Quand on revient d’une période aussi dure en raison des blessures, est‐ce qu’on voit le monde du tennis différemment ? Federer, Djokovic ou encore Murray l’ont souvent expliqué après leur longue absence…
Au‐delà du fait qu’il a été difficile, car on a plus envie d’être sur le court qu’en dehors, ce moment a été important pour moi, voire bénéfique. Il m’a obligé à faire un récapitulatif de mes envies et de mes objectifs, savoir si j’avais encore envie de continuer à jouer, comment je souhaitais continuer et de quelle manière aborder ce dernier chapitre de ma carrière. Les réponses étaient assez claires. J’ai encore ça dans « le bide », cet esprit de compétition. Je suis encore prêt à faire des sacrifices et surtout à le faire du mieux possible. Cela a débouché sur des prises de conscience que j’aurais aimé avoir il y a quelques années, mais que je suis content d’avoir aujourd’hui.

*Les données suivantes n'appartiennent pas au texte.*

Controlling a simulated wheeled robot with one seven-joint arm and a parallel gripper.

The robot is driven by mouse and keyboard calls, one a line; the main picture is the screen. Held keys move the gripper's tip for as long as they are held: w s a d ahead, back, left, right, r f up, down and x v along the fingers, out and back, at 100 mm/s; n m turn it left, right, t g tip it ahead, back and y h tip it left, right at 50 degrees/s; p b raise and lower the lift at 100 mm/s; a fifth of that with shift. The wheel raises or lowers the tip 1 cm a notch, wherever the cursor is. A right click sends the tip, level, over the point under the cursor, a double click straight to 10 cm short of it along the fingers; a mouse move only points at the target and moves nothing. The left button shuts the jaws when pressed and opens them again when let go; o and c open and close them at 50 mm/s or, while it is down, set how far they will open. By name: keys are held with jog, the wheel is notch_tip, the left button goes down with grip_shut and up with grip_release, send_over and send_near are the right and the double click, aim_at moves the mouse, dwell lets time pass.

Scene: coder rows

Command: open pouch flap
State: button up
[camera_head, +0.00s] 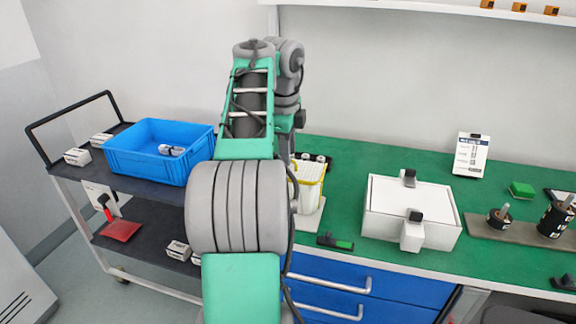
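I cannot make out a pouch or its flap for certain. A white box-like case (386,208) with two dark-topped white fittings lies on the green worktop (350,160), right of my arm. A white holder with yellow edges (309,184) stands on the worktop just right of my arm, partly hidden by it. A flat red item (121,231) lies on the cart's lower shelf. My arm rises through the middle of the view. My gripper does not show; it is hidden behind the arm or out of frame.
A blue crate (125,168) with small items stands on the cart's dark top shelf (80,172), left of my arm. Small white boxes (77,156) sit beside it. Black cylindrical parts (555,219) and a label stand (471,155) are at right. Blue drawers (395,292) are below.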

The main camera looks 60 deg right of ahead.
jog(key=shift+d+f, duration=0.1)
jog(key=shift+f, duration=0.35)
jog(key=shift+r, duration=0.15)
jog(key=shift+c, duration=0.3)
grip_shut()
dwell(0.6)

Quelle a été cette prise de conscience ?
Elle a concerné pas mal d’aspects de ma carrière, notamment mon environnement, ma façon de vivre à côté du tennis. Je veux essayer de me faire encore plus confiance dans certaines choses et de m’écouter à fond. J’ai pris un entraîneur en plus (Sergi Bruguera) dans ma structure qui était déjà très bien (composée de Thierry Ascione, Xavier Moreau et un kiné), car je veux amener des choses en plus. Je travaille avec un préparateur mental depuis le milieu de l’année dernière. Ce sont des petites choses que je n’avais pas faites auparavant et qui méritaient d’être mises en place.
Peut‐on dire que l’on est plus frais mentalement lorsqu’on revient d’une si longue absence ?

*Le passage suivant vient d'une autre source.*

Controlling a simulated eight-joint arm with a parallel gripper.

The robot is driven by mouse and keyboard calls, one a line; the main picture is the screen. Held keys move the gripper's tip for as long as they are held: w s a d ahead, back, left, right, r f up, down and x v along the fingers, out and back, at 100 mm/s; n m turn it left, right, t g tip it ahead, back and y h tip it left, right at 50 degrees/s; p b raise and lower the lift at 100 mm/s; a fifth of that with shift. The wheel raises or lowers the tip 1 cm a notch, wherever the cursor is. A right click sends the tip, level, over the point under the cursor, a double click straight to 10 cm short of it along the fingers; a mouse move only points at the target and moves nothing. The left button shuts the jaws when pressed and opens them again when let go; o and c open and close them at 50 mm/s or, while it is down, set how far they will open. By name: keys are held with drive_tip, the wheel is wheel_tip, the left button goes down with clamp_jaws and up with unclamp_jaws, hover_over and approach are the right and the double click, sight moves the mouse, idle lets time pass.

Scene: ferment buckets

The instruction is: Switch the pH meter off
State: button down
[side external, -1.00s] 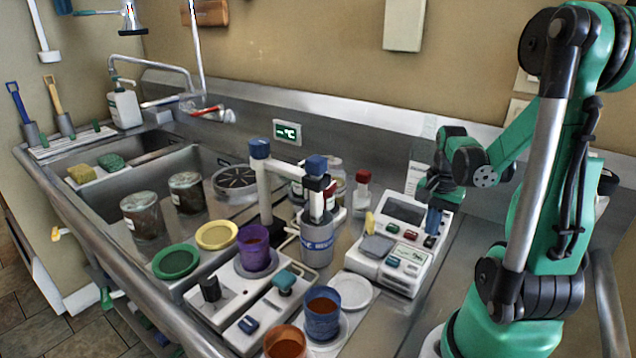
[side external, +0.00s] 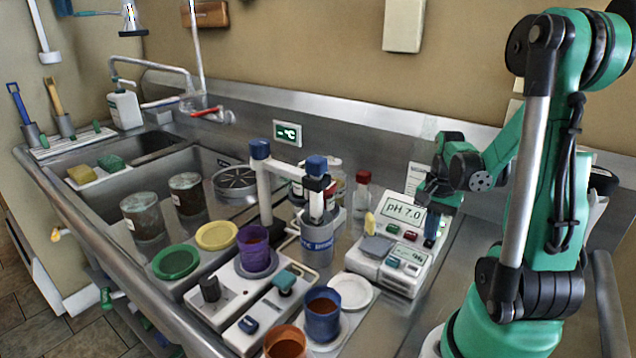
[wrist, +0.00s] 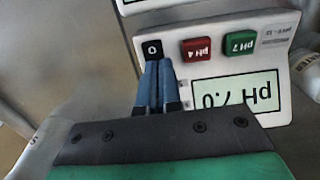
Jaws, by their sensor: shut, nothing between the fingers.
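The white pH meter (side external: 381,217) stands at the right of the steel counter, and it also shows in the wrist view (wrist: 218,68). Its screen (side external: 403,211) is lit and reads pH 7.0, upside down in the wrist view (wrist: 236,92). A black button marked 0 (wrist: 152,47), a red pH 4 button (wrist: 197,49) and a green pH 7 button (wrist: 240,42) sit in a row. My gripper (wrist: 154,64) is shut and empty, with its blue fingertips at the black button's edge. I cannot tell if they touch it. In the side view my gripper (side external: 430,240) points down over the meter.
A white device with a grey plate (side external: 377,246) and small display stands directly in front of the meter. A white dish (side external: 358,292), blue cup (side external: 322,318) and red-capped bottle (side external: 362,190) are to the left. Bare steel counter lies right of the meter.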

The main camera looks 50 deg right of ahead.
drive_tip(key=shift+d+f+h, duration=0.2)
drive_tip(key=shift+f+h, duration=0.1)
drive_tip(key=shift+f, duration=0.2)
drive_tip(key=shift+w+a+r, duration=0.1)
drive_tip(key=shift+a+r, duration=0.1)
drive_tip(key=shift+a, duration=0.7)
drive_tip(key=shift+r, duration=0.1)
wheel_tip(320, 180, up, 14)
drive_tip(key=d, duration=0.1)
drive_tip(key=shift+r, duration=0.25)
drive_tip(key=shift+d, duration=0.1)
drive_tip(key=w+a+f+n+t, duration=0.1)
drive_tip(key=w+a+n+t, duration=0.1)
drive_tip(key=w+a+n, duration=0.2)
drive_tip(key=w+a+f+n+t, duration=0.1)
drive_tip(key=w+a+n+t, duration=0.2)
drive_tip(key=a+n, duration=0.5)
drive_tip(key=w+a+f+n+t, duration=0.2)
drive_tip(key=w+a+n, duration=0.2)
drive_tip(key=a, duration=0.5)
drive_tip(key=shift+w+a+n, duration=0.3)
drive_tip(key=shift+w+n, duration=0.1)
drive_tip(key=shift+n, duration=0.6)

On a toujours de la fraîcheur quand on a envie de jouer, mais je crois surtout que lorsque les choses sont plus claires, c’est plus simple. J’ai positionné le tennis différemment dans ma vie que par le passé. Je me mettais pas mal de pression et le tennis influait sur mon état mental : quand je jouais bien, ça allait bien ; et inversement, si je jouais mal, je me sentais moins bien dans mon corps. Quand les médias disaient du mal de moi ou que je trouvais certaines choses injustes, je ne me sentais pas bien et j’étais affecté. Tout avait une influence sur mon état et cela me fatiguait énormément. Aujourd’hui, j’ai pris du recul. Être devenu papa d’un petit garçon m’a permis de mettre ma vie personnelle en première position et cela m’aide finalement pour le tennis puisque je le prends avec plus de légèreté. J’ai moins de hauts et de bas en termes de motivation et d’état mental.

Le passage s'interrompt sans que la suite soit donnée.